Aux États-Unis, la RT, qui cherchait à gagner des militants noirs au marxisme révolutionnaire, se battit contre la politique du SWP consistant à se tenir de façon criminelle à l’écart de la gauche du mouvement des droits civiques alors en plein essor. Un document rédigé en juillet 1963 par Robertson et Shirley Stoute, « Pour le trotskysme noir », rappelait l’avertissement de Trotsky : « Si jamais nous, dans le SWP, n’étions pas capables de trouver la voie vers cette couche, alors nous ne serions bons à rien. » En décembre 1963, la direction du SWP exclut Robertson et quatre autres dirigeants de la RT. C’était les premières exclusions politiques de l’histoire du parti.

L’obligation de l’internationalisme révolutionnaire

Après la mort de Cannon en août 1974, le camarade Robertson lui rendit hommage à l’occasion d’un rassemblement national de la SL/U.S. le même mois. Il parla de la capacité que seul avait Cannon, forgée au fil de l’expérience et des luttes politiques, « d’être le stratège et le dirigeant victorieux d’une révolution prolétarienne en Amérique du Nord ». Jim notait toutefois que Cannon avait esquivé la responsabilité internationale qu’il aurait dû assumer après l’assassinat de Trotsky :

« Cannon avait une faiblesse récurrente. En août 1940, il est devenu la principale autorité responsable du mouvement trotskyste mondial, mais au fond il n’a rien fait à ce titre (bien que le SWP fût internationaliste, et prêt à investir de l’énergie et des vies). Je pense que la raison était relativement simple : Cannon ne se sentait pas assez qualifié pour être un dirigeant mondial du mouvement marxiste, et il avait raison […].

« Donc Cannon s’est mis en retrait, et nous nous retrouvons avec le boulot sur les bras. Il nous l’a laissé doublement sur les bras parce qu’il était bien meilleur que nous et quand je dis “il”, je veux dire non seulement Cannon personnellement, mais l’équipe de collaborateurs immédiats qui formaient le “régime Cannon” […].

« Bon, il y avait un régime Cannon, et ils ont fait du mieux qu’ils pouvaient. Mais ils n’ont pas accepté le défi international, qui pourtant est une obligation. Oui, si vous savez que vous ne savez rien, avancez patiemment, doucement, avec persévérance ; luttez avec la plus grande patience et la plus grande attention pour les collaborateurs internationaux.
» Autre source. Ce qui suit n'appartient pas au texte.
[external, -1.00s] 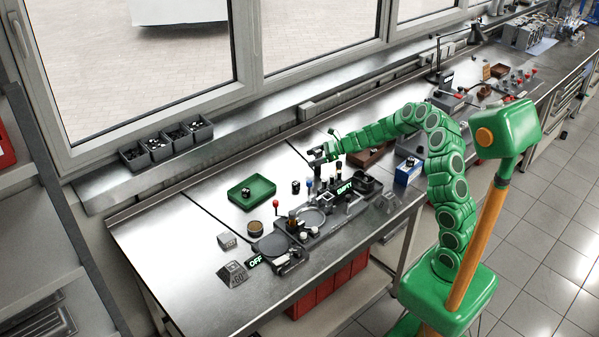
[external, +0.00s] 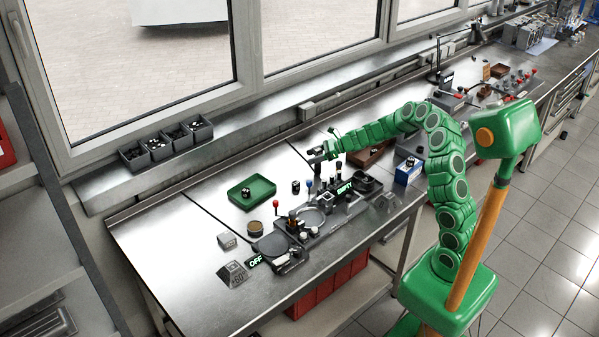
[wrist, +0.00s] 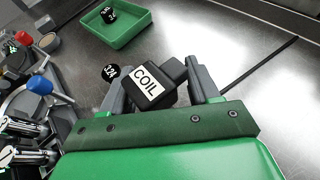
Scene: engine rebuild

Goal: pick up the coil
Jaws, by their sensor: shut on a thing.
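The coil (wrist: 150,87) is a small dark block with a white label reading COIL. In the wrist view it sits between the two fingers of my gripper (wrist: 158,82), which is shut on it. In the external view my gripper (external: 320,153) is over the workbench, behind the machine fixture. The coil is too small there to make out clearly. Whether it touches the bench cannot be told.
A black numbered cylinder (wrist: 111,72) stands close beside the left finger. A green tray (external: 247,201) holding a dark piece lies to the left. Blue-knob (wrist: 39,86) and red-knob (external: 276,204) levers stand near the fixture. Bare bench (external: 165,232) extends left.

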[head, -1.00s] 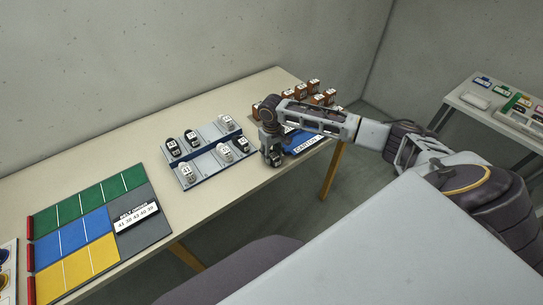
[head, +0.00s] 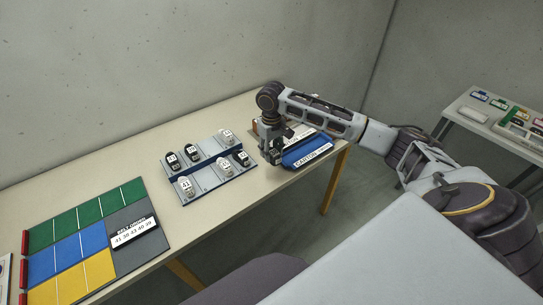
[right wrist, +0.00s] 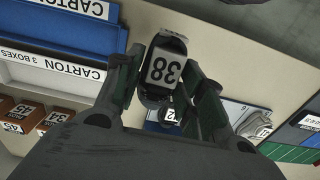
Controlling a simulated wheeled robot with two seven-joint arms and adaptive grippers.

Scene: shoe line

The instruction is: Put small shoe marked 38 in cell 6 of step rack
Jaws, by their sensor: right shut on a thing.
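My right gripper (head: 277,153) is shut on a small dark shoe with a white label reading 38 (right wrist: 163,68), best seen in the right wrist view. In the head view the gripper is just right of the step rack (head: 206,178), and the held shoe is hard to make out there. The rack is grey and blue with two stepped rows. Its back row holds dark shoes (head: 192,152) and a white one (head: 226,137). Its front row holds white shoes (head: 185,186) and a dark one at the right end (head: 240,157). There is an empty space in the front row's left half. My left gripper is out of view.
A blue carton tray (head: 308,151) lies right of the gripper at the table's end. Brown labelled boxes (right wrist: 20,117) show in the right wrist view. A coloured board (head: 85,240) with a belt order card lies at left. A second table (head: 490,125) stands far right.

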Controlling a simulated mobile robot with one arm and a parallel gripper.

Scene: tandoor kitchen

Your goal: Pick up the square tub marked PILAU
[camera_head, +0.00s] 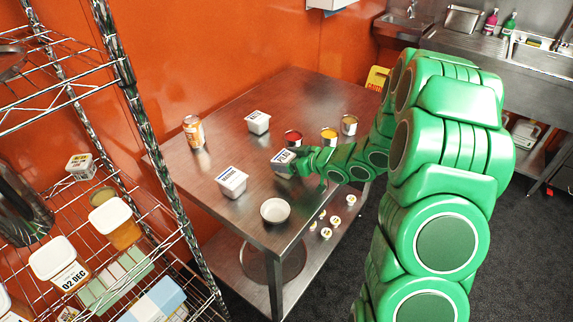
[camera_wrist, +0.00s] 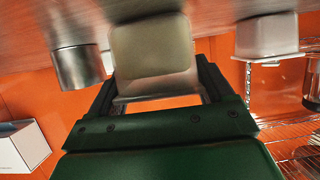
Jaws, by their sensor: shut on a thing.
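My gripper (camera_head: 294,166) is over the steel table and shut on a small square white tub (camera_head: 282,157). The wrist view shows this tub (camera_wrist: 152,45) between the two dark fingers, its underside and one side blank. Its top print is too small to read in the head view, and my fingers hide part of it. Two similar tubs stand apart on the table: one at front left (camera_head: 231,182), one at the back (camera_head: 258,122). Their lettering is also not clearly legible, so I cannot tell which is marked PILAU.
A red-topped can (camera_head: 293,138), a yellow-topped can (camera_head: 329,136) and another can (camera_head: 349,125) stand close behind my gripper. A white bowl (camera_head: 275,211) sits near the front edge, a drink can (camera_head: 193,132) at the left. A wire rack (camera_head: 165,225) stands at left.

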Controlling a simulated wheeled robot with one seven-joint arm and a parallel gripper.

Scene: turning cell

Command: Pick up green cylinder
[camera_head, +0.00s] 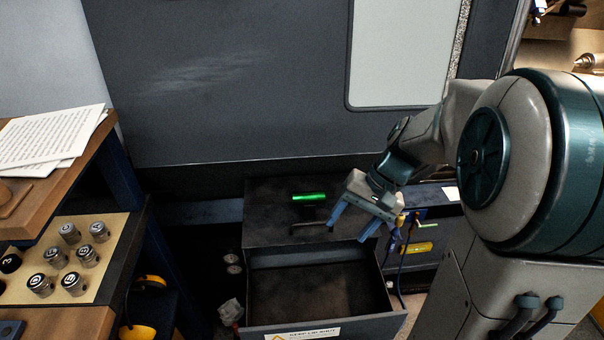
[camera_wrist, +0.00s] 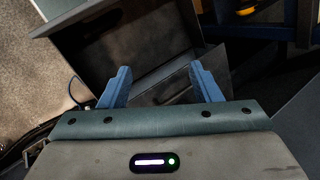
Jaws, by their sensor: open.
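A bright green cylinder (camera_head: 309,197) lies on its side on the dark top of a cabinet (camera_head: 270,225) in the head view. A dark bar-like shape lies just in front of it. My gripper (camera_head: 348,230) is open, to the right of and nearer than the cylinder, with its fingers pointing down over the cabinet's right side. In the wrist view the two blue fingers of my gripper (camera_wrist: 160,75) stand apart with nothing between them. I cannot make out the green cylinder in the wrist view.
An open, seemingly empty drawer (camera_head: 300,330) with a warning label juts out below the cabinet top. A workbench (camera_head: 62,205) with several metal knobs and papers stands at left. A grey machine panel (camera_head: 230,90) rises behind. A yellow item (camera_head: 418,248) lies at right.

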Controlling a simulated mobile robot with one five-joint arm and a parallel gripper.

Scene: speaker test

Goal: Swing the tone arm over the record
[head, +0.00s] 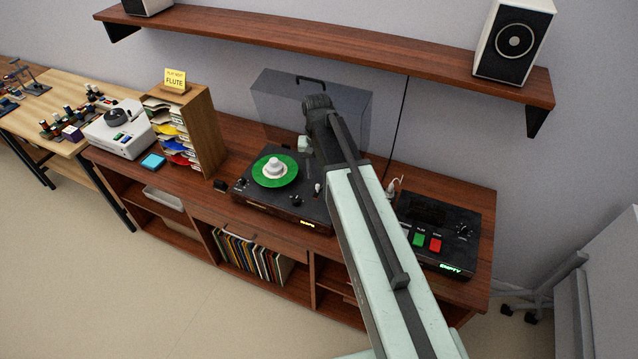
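The turntable (262,203) is a dark box on the wooden cabinet, with a small amber display at its front right. A small green record (262,180) lies on it, with a white stepped piece (275,168) at its centre. I cannot make out the tone arm; my own arm covers the turntable's right side. A small pale upright part (317,188) shows near that side. My gripper (304,145) shows only as a small pale piece below my arm's bend, above the turntable's back right. Its fingers are too hidden to tell open from shut.
A clear raised lid (285,100) stands behind the turntable. A black device (460,225) with green and red buttons sits right of my arm. A wooden sorter (203,130) with a yellow "FLUTE" card (175,79) stands left. A shelf (330,45) with speakers hangs above.

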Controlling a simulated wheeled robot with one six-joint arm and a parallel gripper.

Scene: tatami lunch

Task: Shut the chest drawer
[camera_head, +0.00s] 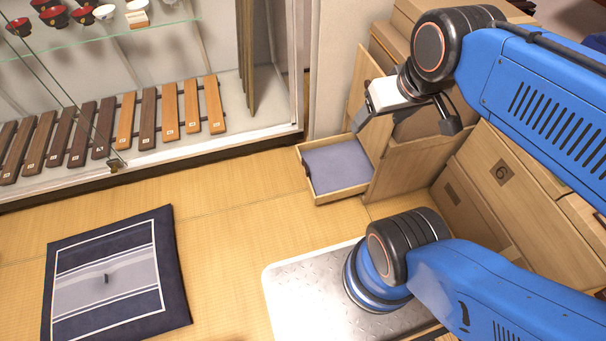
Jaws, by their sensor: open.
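The chest drawer (337,165) stands pulled out low on the wooden chest (398,163), with a lilac-grey lining showing inside. Its front panel (307,173) faces left, towards the tatami. My gripper (447,118) is above and to the right of the drawer, beside the chest, and does not touch the drawer. It is open and I see nothing between its fingers; the fingers are small and partly hidden by the gripper's white body. A wooden panel (358,85) stands upright behind the drawer.
A glass display case (150,160) with wooden tags and red bowls stands at the upper left. A dark blue cushion (115,275) lies on the tatami (215,240). The tatami left of the drawer is clear.

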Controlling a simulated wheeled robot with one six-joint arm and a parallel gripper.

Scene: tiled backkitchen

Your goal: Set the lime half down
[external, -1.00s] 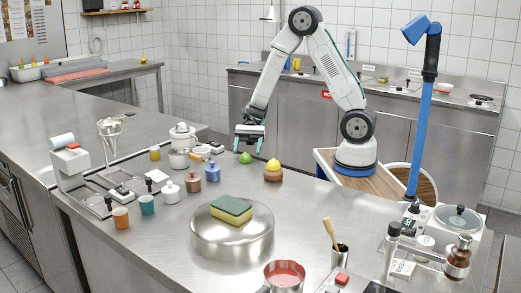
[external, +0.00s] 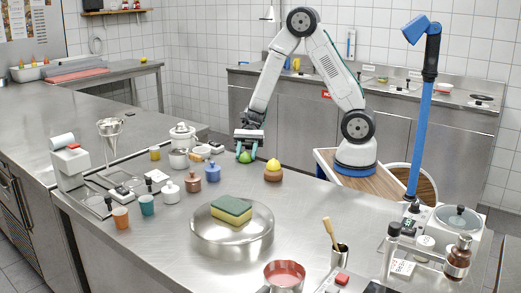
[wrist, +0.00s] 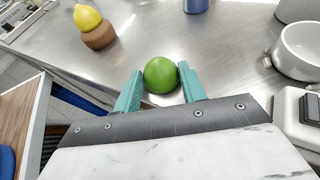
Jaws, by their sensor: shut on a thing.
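The lime half (external: 246,158) is a green rounded thing at the far side of the steel counter. In the wrist view the lime half (wrist: 160,75) sits between the two teal fingers of my gripper (wrist: 161,86). My gripper (external: 246,155) is low over the counter in the external view, with a finger on each side of the lime half. It is shut on it. The underside of the lime half is hidden, and I cannot tell whether it touches the counter.
A yellow lemon half (external: 273,164) sits on a brown round block (external: 273,175), just right of my gripper. A sponge (external: 231,210) lies on a round steel stand (external: 232,241). Bare counter (external: 310,205) lies to the right.

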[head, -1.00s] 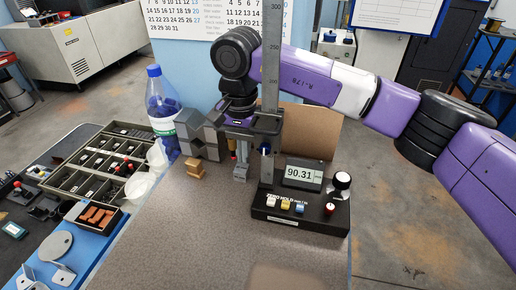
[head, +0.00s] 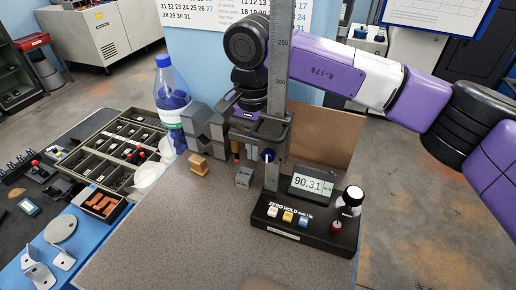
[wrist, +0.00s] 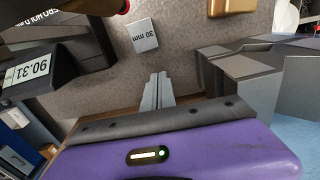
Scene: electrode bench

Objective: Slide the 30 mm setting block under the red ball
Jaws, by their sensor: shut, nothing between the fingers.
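The 30 mm setting block (wrist: 143,33) is a small grey cube with its label facing up. In the head view the block (head: 244,178) sits on the bench left of the height gauge base (head: 305,225). A slim probe with a red lower part (head: 236,152) hangs from the gauge's carriage, behind and slightly left of the block. A red rounded piece (wrist: 122,5), probably the ball, is cut off at the wrist view's top edge. My gripper (wrist: 157,84) is shut and empty, its fingers apart from the block in the picture. In the head view its fingers are hidden behind the carriage.
The gauge column (head: 278,120) stands close right of the block; its display reads 90.31. A brass-coloured block (head: 198,165), grey angular blocks (head: 205,128) and a blue bottle (head: 172,98) stand to the left. The bench front is clear.

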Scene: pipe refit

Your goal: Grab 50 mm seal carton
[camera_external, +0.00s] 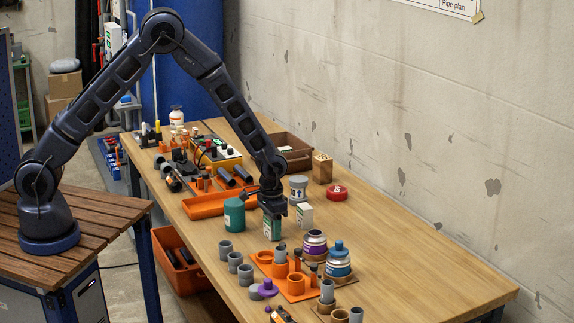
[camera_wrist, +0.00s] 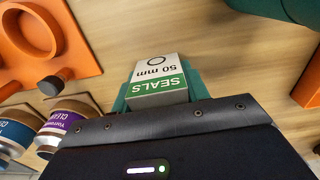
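The 50 mm seal carton (camera_external: 271,229) is a small white and green box on the right part of the workbench, directly under my gripper (camera_external: 272,212). In the wrist view the carton (camera_wrist: 156,78) shows its label, "SEALS 50 mm", upside down. The teal fingers of my gripper (camera_wrist: 158,95) lie along both sides of the carton, with no gap that I can see. The carton looks upright. Whether its base touches the bench is not clear.
A green cylinder (camera_external: 234,215) stands close left of the carton, and another white carton (camera_external: 304,215) close right. An orange fixture (camera_external: 293,286), purple-labelled jar (camera_external: 314,246) and blue-labelled jar (camera_external: 338,262) stand in front. The bench's right side (camera_external: 430,270) is clear.

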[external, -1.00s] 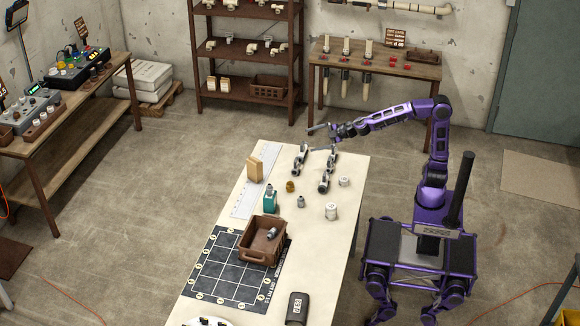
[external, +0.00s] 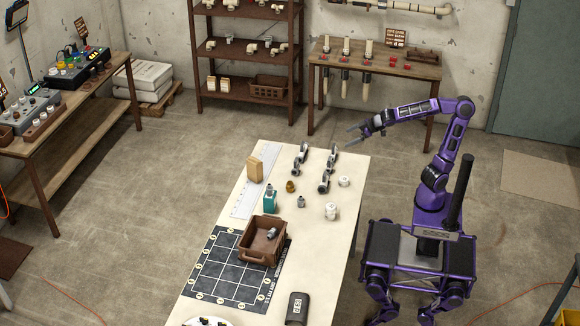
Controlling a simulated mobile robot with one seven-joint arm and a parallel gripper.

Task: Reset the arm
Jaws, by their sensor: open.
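My purple arm reaches left from my base at the right of the external view. My gripper (external: 357,133) is open and empty, held in the air above and beyond the far right corner of the cream table (external: 318,262). It is apart from everything on the table. Two grey metal pipe assemblies (external: 300,158) and (external: 327,170) lie at the table's far end, left of and below my gripper in the picture.
On the table stand a brown bin (external: 259,254) with a grey fitting inside, a teal bottle (external: 270,200), a wooden block (external: 254,170), white fittings (external: 331,211) and a black case (external: 297,309). A workbench (external: 375,62) and shelf rack (external: 247,50) stand behind. Floor between is clear.

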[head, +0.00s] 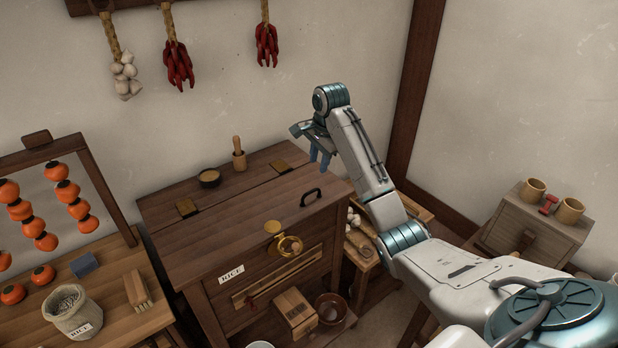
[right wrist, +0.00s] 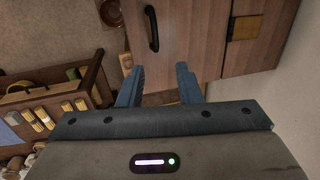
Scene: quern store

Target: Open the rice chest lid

C’est ainsi que nous devons procéder, et non nous mettre en retrait et attendre, dans l’isolement national, que quelqu’un d’autre arrive et dise “Je peux le faire”, et alors dire : “Très bien, nous te donnons notre autorité.” Nous devons persister ; nous devons intervenir. »

– Spartacist édition française n° 30, printemps 1997

Dès le début, nos cadres fondateurs ont compris que nous ne survivrions pas en tant qu’organisation révolutionnaire dans l’isolement national, d’autant plus que nous étions sous la pression de travailler dans le pays impérialiste le plus puissant de la planète. Nous nous considérions en accord programmatique avec le Comité international (jusqu’à notre rupture définitive avec lui en 1967). En Grande-Bretagne, la Socialist Labour League de Gerry Healy avait publié des documents très impressionnants et apparemment orthodoxes en défense du trotskysme authentique. Toutefois, la RT avait eu une expérience négative des pratiques organisationnelles bureaucratiques de Healy visant à imposer ses diktats. Wohlforth, le larbin américain de Healy, avait scissionné la RT en 1962 ; plus tard il fit le mouchard pour nous faire exclure par la direction du SWP.

Nous avions également une divergence politique majeure avec Healy sur Cuba. La réaction des healystes à l’adhésion du SWP à la guérilla petite-bourgeoise de Castro fut de nier que le capitalisme avait été renversé à Cuba – ce que nous appelions du « pablisme inversé ». Néanmoins, autant que nous pussions en juger d’après leurs documents écrits, nous étions largement en accord programmatique avec eux, et c’était l’essentiel.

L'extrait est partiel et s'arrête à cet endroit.